■ **STORED ROWS**
━━━━━━━━━━━━━━━━━━━━
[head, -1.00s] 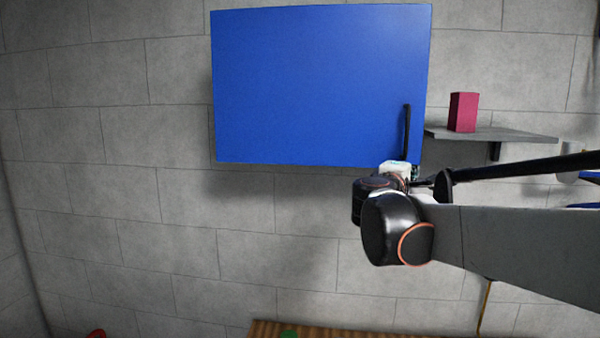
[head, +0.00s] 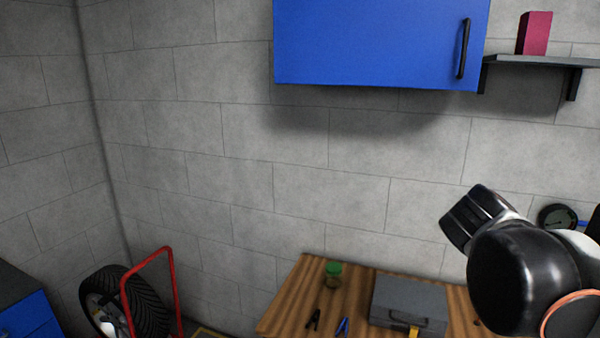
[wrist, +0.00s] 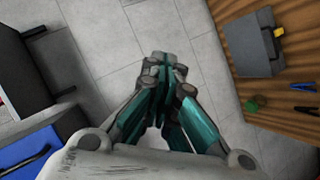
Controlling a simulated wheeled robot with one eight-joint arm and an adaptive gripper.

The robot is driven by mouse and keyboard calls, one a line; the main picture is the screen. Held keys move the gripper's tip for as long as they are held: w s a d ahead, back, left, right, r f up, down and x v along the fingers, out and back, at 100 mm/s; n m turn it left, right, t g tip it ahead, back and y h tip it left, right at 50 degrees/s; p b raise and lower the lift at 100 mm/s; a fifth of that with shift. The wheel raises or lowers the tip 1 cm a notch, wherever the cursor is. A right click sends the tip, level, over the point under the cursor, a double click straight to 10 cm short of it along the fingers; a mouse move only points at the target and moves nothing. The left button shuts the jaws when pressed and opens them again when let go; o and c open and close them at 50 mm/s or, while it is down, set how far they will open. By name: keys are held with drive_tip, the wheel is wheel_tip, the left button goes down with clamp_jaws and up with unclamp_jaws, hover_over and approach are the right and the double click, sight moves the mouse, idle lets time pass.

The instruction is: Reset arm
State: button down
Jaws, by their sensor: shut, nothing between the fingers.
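My gripper (wrist: 165,68) is in the wrist view with its teal-sided fingers drawn together at the tips, shut and empty. It points down over the grey tiled floor, beside the workbench. In the head view only black and pale parts of my arm show at the lower right; the gripper's fingers are not visible there. The blue wall cabinet (head: 375,45) with a black handle (head: 463,48) is at the top of the head view, apart from my arm, and its door looks closed.
A wooden workbench (head: 290,302) holds a grey toolbox (head: 408,300), a green-lidded jar (head: 333,274) and small tools. A shelf (head: 545,62) carries a red box (head: 534,33). A tyre (head: 135,300) and red frame (head: 172,280) stand lower left. The wrist view shows bare floor (wrist: 115,30).

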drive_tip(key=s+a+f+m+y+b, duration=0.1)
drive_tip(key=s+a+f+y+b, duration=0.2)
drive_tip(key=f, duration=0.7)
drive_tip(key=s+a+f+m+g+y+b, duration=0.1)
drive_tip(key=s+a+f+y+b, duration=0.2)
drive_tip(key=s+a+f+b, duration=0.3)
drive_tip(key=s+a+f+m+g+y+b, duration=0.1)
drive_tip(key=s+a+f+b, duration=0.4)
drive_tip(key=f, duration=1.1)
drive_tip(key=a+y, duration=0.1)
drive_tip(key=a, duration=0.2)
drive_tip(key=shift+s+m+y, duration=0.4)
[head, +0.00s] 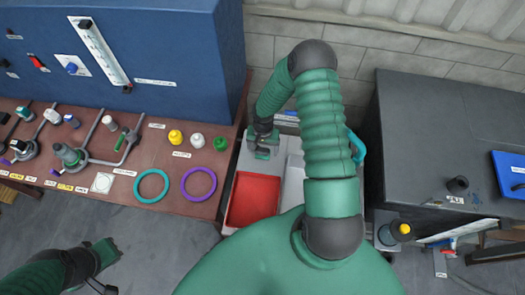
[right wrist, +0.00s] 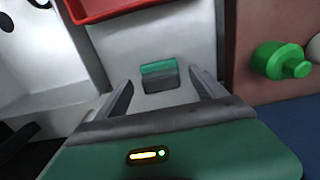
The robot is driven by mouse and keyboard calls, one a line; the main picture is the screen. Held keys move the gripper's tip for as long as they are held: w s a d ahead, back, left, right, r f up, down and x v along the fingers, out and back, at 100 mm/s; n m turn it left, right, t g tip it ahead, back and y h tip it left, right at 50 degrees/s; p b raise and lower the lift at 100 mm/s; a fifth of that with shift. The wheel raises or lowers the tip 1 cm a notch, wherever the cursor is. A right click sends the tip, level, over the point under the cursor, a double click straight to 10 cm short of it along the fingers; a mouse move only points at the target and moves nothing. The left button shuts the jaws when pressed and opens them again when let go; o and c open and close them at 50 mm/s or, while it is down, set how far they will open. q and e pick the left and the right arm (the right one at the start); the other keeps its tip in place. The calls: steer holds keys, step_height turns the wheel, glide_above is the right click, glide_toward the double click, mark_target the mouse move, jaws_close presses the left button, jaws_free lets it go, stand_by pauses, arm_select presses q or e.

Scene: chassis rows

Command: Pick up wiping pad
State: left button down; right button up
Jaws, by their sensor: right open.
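The wiping pad (right wrist: 158,77) looks like a small block with a green top and a grey lower part. It lies on a light grey surface in the right wrist view. My right gripper (right wrist: 160,84) is open, with one finger on each side of the pad's near end; I cannot tell whether they touch it. In the head view my right gripper (head: 264,143) is over the grey tray (head: 292,185), just beyond the red bin, and mostly hides the pad. My left gripper (head: 106,251) is low at the left, over the floor; its jaws are unclear.
A red bin (head: 252,200) sits in the tray close to my right gripper. At left a brown bench (head: 135,195) holds valves, coloured caps and two rings under a blue cabinet (head: 170,50). A dark cabinet (head: 440,130) stands at right. A wall closes off the back.

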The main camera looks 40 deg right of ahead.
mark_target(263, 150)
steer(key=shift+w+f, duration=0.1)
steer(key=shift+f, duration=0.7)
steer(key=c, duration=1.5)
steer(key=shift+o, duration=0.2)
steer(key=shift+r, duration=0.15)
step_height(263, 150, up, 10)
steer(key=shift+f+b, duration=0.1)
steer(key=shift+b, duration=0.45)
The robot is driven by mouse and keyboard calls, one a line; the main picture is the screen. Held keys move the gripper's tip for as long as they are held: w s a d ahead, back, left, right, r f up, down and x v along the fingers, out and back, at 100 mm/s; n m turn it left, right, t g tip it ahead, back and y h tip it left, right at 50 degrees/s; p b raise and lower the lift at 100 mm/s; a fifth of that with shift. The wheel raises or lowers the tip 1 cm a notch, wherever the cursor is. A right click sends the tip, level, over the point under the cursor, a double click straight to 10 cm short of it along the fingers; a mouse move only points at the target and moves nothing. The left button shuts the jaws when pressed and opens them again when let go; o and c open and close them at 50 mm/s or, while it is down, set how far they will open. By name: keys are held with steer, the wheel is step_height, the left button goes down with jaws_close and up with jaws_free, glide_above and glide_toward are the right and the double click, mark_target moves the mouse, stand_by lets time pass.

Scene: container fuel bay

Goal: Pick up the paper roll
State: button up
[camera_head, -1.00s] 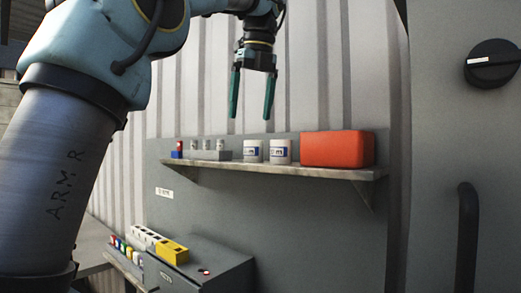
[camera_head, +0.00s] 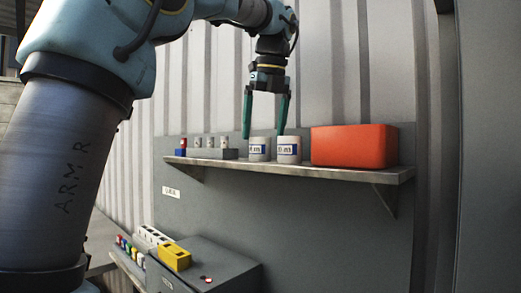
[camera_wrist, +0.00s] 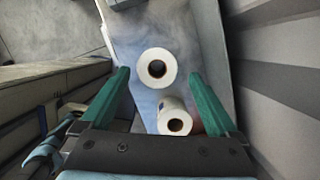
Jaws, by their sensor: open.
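Two white paper rolls with blue labels stand upright side by side on the shelf, a left roll (camera_head: 259,149) and a right roll (camera_head: 289,150). My gripper (camera_head: 263,135) is open and points down, its green fingertips at about the height of the roll tops in the head view. In the wrist view two rolls show from above with dark core holes. The upper roll (camera_wrist: 144,74) appears between the fingertips of my gripper (camera_wrist: 159,73). The lower roll (camera_wrist: 165,108) appears nearer the palm. I see nothing held, and contact with a roll cannot be told.
The shelf (camera_head: 345,174) also holds a red-orange box (camera_head: 354,146) close right of the rolls. A grey holder (camera_head: 212,154) with small cylinders stands to their left. A corrugated wall (camera_head: 340,80) is behind. Below are a grey cabinet (camera_head: 225,275) and a yellow block (camera_head: 174,257).

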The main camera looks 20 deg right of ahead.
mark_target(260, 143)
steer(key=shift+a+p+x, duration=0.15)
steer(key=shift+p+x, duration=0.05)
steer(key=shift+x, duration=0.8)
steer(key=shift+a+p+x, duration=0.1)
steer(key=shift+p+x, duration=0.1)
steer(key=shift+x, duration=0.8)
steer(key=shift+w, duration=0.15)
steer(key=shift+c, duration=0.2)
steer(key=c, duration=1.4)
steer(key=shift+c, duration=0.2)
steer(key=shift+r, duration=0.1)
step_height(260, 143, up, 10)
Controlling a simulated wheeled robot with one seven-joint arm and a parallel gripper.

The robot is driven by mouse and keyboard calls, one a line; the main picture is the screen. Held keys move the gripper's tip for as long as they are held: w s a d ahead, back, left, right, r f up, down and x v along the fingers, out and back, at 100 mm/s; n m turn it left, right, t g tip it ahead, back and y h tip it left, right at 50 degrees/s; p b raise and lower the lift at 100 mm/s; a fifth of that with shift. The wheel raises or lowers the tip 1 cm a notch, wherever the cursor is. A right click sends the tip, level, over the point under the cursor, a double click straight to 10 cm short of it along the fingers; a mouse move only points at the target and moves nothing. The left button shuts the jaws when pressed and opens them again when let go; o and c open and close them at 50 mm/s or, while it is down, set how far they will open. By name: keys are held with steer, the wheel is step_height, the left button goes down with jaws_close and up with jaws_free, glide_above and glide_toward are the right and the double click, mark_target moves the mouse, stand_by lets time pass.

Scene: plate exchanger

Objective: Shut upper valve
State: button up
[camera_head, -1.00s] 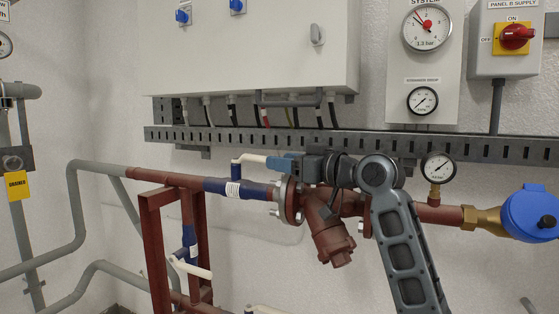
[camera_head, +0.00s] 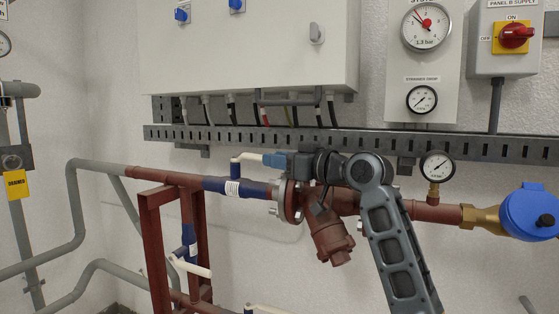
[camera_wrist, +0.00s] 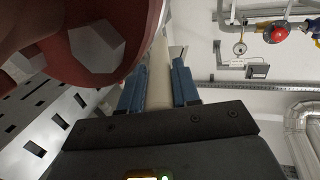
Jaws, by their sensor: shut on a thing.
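The upper valve (camera_head: 236,172) has a blue body on the upper pipe, with a white lever (camera_head: 249,157) on top. The lever extends to the right, roughly along the pipe. My gripper (camera_head: 272,160) is at the lever's right end, with its blue fingers closed on it. In the wrist view, the cream lever (camera_wrist: 159,85) lies between the two blue fingers of my gripper (camera_wrist: 158,88). The lever's far end toward the valve body is hidden there.
A red-brown flange and strainer (camera_head: 329,236) sit just under and right of my gripper. A lower valve with a white lever (camera_head: 192,268) hangs on the vertical pipe. A slotted cable tray (camera_head: 220,134) runs above. A gauge (camera_head: 436,166) stands to the right.

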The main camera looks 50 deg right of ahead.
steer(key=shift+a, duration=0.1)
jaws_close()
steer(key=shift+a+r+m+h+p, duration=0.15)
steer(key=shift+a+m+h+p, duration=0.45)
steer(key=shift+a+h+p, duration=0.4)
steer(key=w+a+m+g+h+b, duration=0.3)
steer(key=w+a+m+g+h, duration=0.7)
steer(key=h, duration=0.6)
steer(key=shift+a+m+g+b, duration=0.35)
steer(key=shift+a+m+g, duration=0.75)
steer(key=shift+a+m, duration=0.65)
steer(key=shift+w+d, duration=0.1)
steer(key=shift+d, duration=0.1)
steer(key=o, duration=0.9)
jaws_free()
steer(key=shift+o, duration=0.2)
━━━━━━━━━━━━━━━━━━━━
■ **TASK OBJECTIVE**
Skip the pictures. Restate exactly the lines from the start of the entries through the line containing "Controlling a simulated wheeled robot with one eight-joint", both ends included.

■ **RESPONSE TO THIS TASK**
[head, -1.00s] 
[head, +0.00s] 
[wrist, +0.00s] 
Controlling a simulated wheeled robot with one eight-joint arm and an adaptive gripper.

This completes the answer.